__Problem__
Reproduce the listing below verbatim.

+++

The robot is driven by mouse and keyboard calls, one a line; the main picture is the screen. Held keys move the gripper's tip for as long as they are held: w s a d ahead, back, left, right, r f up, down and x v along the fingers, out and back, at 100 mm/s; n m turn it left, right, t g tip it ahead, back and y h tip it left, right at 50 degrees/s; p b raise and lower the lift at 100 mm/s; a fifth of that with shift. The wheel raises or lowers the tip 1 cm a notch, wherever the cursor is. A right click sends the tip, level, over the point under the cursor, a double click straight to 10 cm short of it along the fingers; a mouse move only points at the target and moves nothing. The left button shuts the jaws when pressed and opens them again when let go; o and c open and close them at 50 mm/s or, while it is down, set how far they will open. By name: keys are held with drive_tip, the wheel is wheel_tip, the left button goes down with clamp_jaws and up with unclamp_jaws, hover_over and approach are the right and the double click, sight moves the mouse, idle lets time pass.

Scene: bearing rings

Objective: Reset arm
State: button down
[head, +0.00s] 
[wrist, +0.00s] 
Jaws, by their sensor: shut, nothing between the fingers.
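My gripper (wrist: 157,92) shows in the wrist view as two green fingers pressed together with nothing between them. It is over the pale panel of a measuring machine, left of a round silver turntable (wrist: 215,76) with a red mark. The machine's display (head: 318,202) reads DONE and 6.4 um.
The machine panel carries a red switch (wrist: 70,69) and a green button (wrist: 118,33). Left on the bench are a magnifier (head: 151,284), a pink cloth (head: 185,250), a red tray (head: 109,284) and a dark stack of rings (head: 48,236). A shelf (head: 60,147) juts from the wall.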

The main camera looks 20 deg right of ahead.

+++

__Right answer__
The robot is driven by mouse and keyboard calls, one a line; the main picture is the screen. Held keys move the gripper's tip for as long as they are held: w s a d ahead, back, left, right, r f up, down and x v along the fingers, out and back, at 100 mm/s; n m turn it left, right, t g tip it ahead, back and y h tip it left, right at 50 degrees/s; p b raise and lower the lift at 100 mm/s; a fifth of that with shift. The wheel raises or lowers the tip 1 cm a notch, wherever the cursor is. A right click sends the tip, level, over the point under the cursor, a double click straight to 10 cm short of it along the fingers; a mouse move only points at the target and moves nothing. The left button shuts the jaws when pressed and opens them again when let go; o and c open and close them at 50 mm/s or, while it is down, set how far they will open. By name: keys are held with drive_tip, the wheel is wheel_tip, the left button goes down with clamp_jaws and up with unclamp_jaws, hover_over and approach are the right and the double click, sight moves the mouse, idle lets time pass.

Scene: bearing rings

Objective: Reset arm
State: button down
[head, +0.00s] 
[wrist, +0.00s] 
Jaws, by their sensor: shut, nothing between the fingers.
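My gripper (wrist: 157,92) shows in the wrist view as two green fingers pressed together with nothing between them. It is over the pale panel of a measuring machine, left of a round silver turntable (wrist: 215,76) with a red mark. The machine's display (head: 318,202) reads DONE and 6.4 um.
The machine panel carries a red switch (wrist: 70,69) and a green button (wrist: 118,33). Left on the bench are a magnifier (head: 151,284), a pink cloth (head: 185,250), a red tray (head: 109,284) and a dark stack of rings (head: 48,236). A shelf (head: 60,147) juts from the wall.

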The main camera looks 20 deg right of ahead.

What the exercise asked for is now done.